— start Recorded data —
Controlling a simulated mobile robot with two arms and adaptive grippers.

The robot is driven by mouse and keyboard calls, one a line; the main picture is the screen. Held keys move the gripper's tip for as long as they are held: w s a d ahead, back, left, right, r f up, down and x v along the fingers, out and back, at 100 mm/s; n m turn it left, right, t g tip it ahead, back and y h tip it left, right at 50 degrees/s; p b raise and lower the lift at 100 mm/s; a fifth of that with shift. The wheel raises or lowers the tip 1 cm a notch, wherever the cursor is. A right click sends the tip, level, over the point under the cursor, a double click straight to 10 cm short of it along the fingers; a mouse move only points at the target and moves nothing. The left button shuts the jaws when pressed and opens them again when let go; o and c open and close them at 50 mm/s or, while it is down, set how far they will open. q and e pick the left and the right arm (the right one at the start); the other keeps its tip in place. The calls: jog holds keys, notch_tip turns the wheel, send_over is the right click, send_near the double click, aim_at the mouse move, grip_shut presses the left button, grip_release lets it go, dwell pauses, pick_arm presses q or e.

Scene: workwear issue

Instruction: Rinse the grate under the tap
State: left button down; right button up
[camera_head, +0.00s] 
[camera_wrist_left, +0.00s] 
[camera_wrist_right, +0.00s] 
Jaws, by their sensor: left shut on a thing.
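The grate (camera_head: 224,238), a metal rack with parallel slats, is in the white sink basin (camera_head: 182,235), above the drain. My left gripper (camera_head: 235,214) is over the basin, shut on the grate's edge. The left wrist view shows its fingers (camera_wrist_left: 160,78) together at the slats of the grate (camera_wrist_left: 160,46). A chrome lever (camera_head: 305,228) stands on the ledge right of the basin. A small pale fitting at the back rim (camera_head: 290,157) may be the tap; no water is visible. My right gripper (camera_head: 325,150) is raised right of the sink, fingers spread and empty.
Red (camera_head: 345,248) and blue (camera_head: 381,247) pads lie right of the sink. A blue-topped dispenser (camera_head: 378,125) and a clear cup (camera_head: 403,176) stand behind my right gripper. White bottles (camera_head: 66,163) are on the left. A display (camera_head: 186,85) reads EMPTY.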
— end Recorded data —
- **Exercise goal**: Copy exactly the lines of the listing above, beginning at the line with "[camera_wrist_left, +0.00s]" and ending at its final line; write out nothing else.

- **Answer to the task**:
[camera_wrist_left, +0.00s] 
[camera_wrist_right, +0.00s] 
Jaws, by their sensor: left shut on a thing.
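The grate (camera_head: 224,238), a metal rack with parallel slats, is in the white sink basin (camera_head: 182,235), above the drain. My left gripper (camera_head: 235,214) is over the basin, shut on the grate's edge. The left wrist view shows its fingers (camera_wrist_left: 160,78) together at the slats of the grate (camera_wrist_left: 160,46). A chrome lever (camera_head: 305,228) stands on the ledge right of the basin. A small pale fitting at the back rim (camera_head: 290,157) may be the tap; no water is visible. My right gripper (camera_head: 325,150) is raised right of the sink, fingers spread and empty.
Red (camera_head: 345,248) and blue (camera_head: 381,247) pads lie right of the sink. A blue-topped dispenser (camera_head: 378,125) and a clear cup (camera_head: 403,176) stand behind my right gripper. White bottles (camera_head: 66,163) are on the left. A display (camera_head: 186,85) reads EMPTY.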

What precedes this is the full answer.